_EXERCISE BRIEF_.
Leave out the images and repeat the listing below without a single change.

_DATASET EXCERPT_.
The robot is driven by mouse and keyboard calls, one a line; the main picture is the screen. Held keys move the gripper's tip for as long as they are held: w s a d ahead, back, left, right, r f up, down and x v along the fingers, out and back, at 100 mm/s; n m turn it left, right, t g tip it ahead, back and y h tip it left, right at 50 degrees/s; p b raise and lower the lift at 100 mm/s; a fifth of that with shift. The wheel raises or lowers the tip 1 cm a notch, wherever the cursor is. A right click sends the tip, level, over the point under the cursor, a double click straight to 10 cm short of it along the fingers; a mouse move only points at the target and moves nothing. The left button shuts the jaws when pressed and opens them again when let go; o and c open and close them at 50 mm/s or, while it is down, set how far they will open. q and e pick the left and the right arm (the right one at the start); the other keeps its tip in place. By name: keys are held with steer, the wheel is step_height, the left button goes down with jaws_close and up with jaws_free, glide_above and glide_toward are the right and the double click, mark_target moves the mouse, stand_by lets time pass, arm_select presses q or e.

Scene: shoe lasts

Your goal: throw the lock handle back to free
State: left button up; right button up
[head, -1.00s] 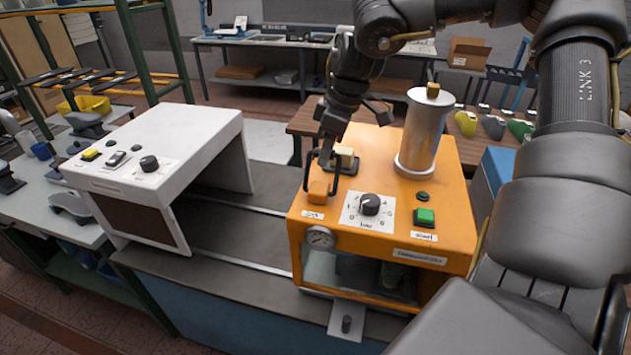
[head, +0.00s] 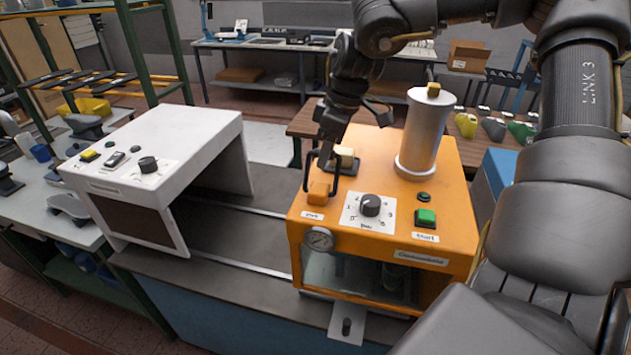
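The orange machine (head: 450,236) stands on the grey bench. On its top at the left is a black loop-shaped handle (head: 307,172) with an orange block (head: 318,191) at its near end; I take this to be the lock handle. A small label (head: 312,215) lies in front of it, too blurred to read surely. My left gripper is out of view.
A silver cylinder (head: 422,135) rises from the machine's top at the right. A dial (head: 370,205) and a green button (head: 426,217) sit in front. A white machine (head: 185,140) stands to the left, with bare bench between.

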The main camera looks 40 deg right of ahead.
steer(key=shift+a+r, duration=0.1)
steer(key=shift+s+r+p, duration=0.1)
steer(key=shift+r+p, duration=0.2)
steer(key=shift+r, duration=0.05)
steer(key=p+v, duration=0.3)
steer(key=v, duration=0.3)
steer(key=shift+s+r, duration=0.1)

_ANSWER BELOW_.
The robot is driven by mouse and keyboard calls, one a line; the main picture is the screen. Held keys move the gripper's tip for as long as they are held: w s a d ahead, back, left, right, r f up, down and x v along the fingers, out and back, at 100 mm/s; n m turn it left, right, t g tip it ahead, back and y h tip it left, right at 50 degrees/s; p b raise and lower the lift at 100 mm/s; a fifth of that with shift. The wheel raises or lowers the tip 1 cm a notch, wherever the cursor is. A right click sends the tip, level, over the point under the cursor, a double click straight to 10 cm short of it along the fingers; a mouse move only points at the target and moves nothing. The left button shuts the jaws when pressed and opens them again when let go; o and c open and close them at 50 mm/s or, while it is down, set how far they will open. q and e pick the left and the right arm (the right one at the start); the other keeps its tip in place. By name: keys are held with steer, the wheel is step_height, the left button goes down with jaws_close and up with jaws_free, glide_above and glide_toward are the right and the double click, mark_target moves the mouse, stand_by lets time pass, arm_select presses q or e.

Scene: shoe lasts

Your goal: throw the lock handle back to free
State: left button up; right button up
[head, -1.00s] 
[head, +0.00s] 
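The orange machine (head: 450,236) stands on the grey bench. On its top at the left is a black loop-shaped handle (head: 307,172) with an orange block (head: 318,191) at its near end; I take this to be the lock handle. A small label (head: 312,215) lies in front of it, too blurred to read surely. My left gripper is out of view.
A silver cylinder (head: 422,135) rises from the machine's top at the right. A dial (head: 370,205) and a green button (head: 426,217) sit in front. A white machine (head: 185,140) stands to the left, with bare bench between.

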The main camera looks 40 deg right of ahead.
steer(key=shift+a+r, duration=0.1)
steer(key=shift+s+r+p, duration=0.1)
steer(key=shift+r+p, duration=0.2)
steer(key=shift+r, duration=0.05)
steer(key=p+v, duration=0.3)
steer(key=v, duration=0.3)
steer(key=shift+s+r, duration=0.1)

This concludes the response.